Enseignement : pour un pilotage par les
filières
Il me semble que la situation
a changé et qu’on peut aujourd’hui (et peut-être même on doit?) changer de
point de vue. Sans prétendre que les difficultés de gestion sont derrière nous,
on voit à présent, notamment grâce à ceux qui se sont investis dans ces
problèmes, la sortie du tunnel. Mais surtout le savoir que nous délivrons
évolue constamment, les frontières entre les disciplines s’estompent, la
concurrence entre les universités s’amplifie. L’enjeu primordial est
aujourd’hui de proposer des formations, souvent pluridisciplinaires, dont la
cohérence et la pertinence sont manifestes : au delà d’une bonne gestion,
leur qualité relève surtout de la conception et de l’innovation.

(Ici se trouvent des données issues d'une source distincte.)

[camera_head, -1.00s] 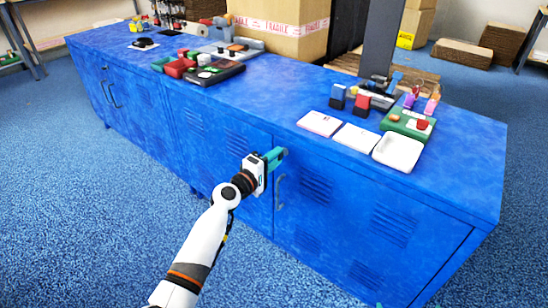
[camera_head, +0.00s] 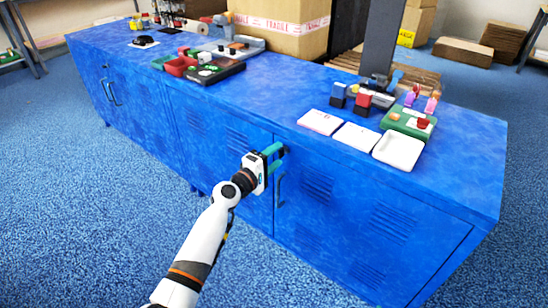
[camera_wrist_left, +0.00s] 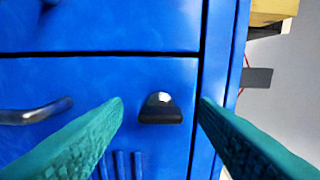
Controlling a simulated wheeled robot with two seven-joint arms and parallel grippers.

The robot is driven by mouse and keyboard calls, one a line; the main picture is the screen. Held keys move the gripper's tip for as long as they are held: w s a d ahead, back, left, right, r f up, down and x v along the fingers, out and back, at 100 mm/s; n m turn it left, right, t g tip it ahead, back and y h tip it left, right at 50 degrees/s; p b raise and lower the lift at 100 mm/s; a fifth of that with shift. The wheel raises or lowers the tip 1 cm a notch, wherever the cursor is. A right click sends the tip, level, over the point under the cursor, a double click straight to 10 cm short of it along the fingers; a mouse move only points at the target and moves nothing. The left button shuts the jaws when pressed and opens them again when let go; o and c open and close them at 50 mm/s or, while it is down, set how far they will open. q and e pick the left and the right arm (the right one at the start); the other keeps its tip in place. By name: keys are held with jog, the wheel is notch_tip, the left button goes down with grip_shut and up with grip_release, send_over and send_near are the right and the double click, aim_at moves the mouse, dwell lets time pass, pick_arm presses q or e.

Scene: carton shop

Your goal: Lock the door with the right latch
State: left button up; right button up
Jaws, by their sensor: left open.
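The blue cabinet (camera_head: 330,240) has a door with vent slots and a grey handle (camera_head: 280,190). My left gripper (camera_head: 276,158) has teal fingers spread apart at the door's upper edge, just above that handle. In the left wrist view, a small dark latch (camera_wrist_left: 160,110) with a grey rounded top lies between the two open fingers (camera_wrist_left: 160,115), and neither finger visibly touches it. The door handle also shows at the left of that view (camera_wrist_left: 35,112). In the head view the fingers mostly hide the latch. My right gripper is not in view.
Another handle (camera_head: 115,92) is on the far left door. The blue floor in front is clear.

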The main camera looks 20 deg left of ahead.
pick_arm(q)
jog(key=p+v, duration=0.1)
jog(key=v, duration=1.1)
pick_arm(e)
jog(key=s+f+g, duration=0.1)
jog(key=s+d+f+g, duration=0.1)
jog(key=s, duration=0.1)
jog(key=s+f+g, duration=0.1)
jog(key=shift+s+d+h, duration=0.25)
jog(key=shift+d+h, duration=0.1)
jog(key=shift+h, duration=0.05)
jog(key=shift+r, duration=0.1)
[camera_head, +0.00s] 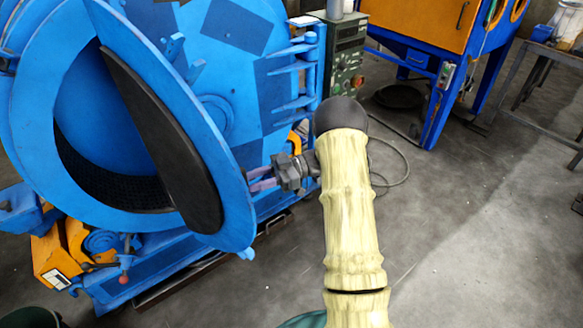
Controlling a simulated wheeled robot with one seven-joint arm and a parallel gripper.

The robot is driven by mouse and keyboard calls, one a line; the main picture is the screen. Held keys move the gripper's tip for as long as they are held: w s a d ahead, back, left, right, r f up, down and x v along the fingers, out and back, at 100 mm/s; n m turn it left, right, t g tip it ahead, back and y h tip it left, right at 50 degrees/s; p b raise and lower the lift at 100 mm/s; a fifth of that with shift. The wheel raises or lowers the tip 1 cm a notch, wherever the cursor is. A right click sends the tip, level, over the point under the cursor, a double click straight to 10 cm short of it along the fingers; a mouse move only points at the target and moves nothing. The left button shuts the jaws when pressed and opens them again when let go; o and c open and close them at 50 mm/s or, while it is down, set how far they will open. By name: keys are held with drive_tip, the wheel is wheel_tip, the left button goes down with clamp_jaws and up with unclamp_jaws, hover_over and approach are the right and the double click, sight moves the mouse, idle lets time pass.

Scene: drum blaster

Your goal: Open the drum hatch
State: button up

Il s’agit notamment d’attirer vers ces formations des étudiants venant d’Europe
entière voire plus loin et de les séduire par
leur originalité et les atouts
qu’elles donnent pour une bonne insertion dans la vie professionnelle.
Comment s’organiser pour
assumer mieux ces missions essentielles ? Je pense qu’il faut les confier
à des responsables (ou directeurs) de filière, en définissant clairement
leurs attributions. Elles pourraient
consister notamment à
§
Assumer
la responsabilité de la maquette et sa mise à jour, notamment pour sa cohérence
sur 4 ou 5 ans et ses aspects pluridisciplinaires.
§
Garantir
la qualité et la pertinence des contenus des enseignements au vu des évolutions
récentes dans la ou les disciplines concernées.
§
Développer
et entretenir des relations avec les filières du même type dans les universités
étrangères, notamment pour faciliter les échanges d’étudiants.
§
Favoriser
les retombées des activités des laboratoires de l’Université vers les
enseignements (cours ou conférences par des chercheurs de passage, encadrement
de mémoires, création de cours originaux).
§
Contribuer,
en adaptant la formation aux besoins de la société, à l’insertion des étudiants
à la sortie de l’Université.
§
Contrôler
la cohérence entre les choix de répartition d’enseignements préparés par
les départements et les objectifs de la
filière.
§
Définir
les profils de postes nécessaires au développement de la filière et s’employer
à attirer les meilleurs candidats.
Bien que le législateur ait
explicitement prévu leur existence[2]
et que quelques filières, souvent parmi les plus innovantes, ont dès à présent
leurs responsables nommés, je constate une certaine résistance à l’idée de
modifier l’organisation actuelle des tâches. Une idée courante est que la
structure en coordonnateurs et chefs de
département nous ayant dans un passé récent sauvée du désastre, elle a fait ses
preuves et il n’est pas nécessaire de la compléter ni de l’enrichir. Une autre
crainte serait qu’un pilotage par les filières contribue à aggraver leur
cloisonnement au moment où justement on nous encourage à favoriser les
passerelles. Pour ma part, je pense tout au contraire qu’une identification
forte des filières, avec leurs particularités et, pourquoi pas, une compétition
amicale entre elles, peut précisément aider l’étudiant à s’identifier à un
groupe et donc à le rejoindre ou l’abandonner plus facilement, en valorisant à
ses yeux l’effort nécessaire à son insertion dans sa nouvelle famille.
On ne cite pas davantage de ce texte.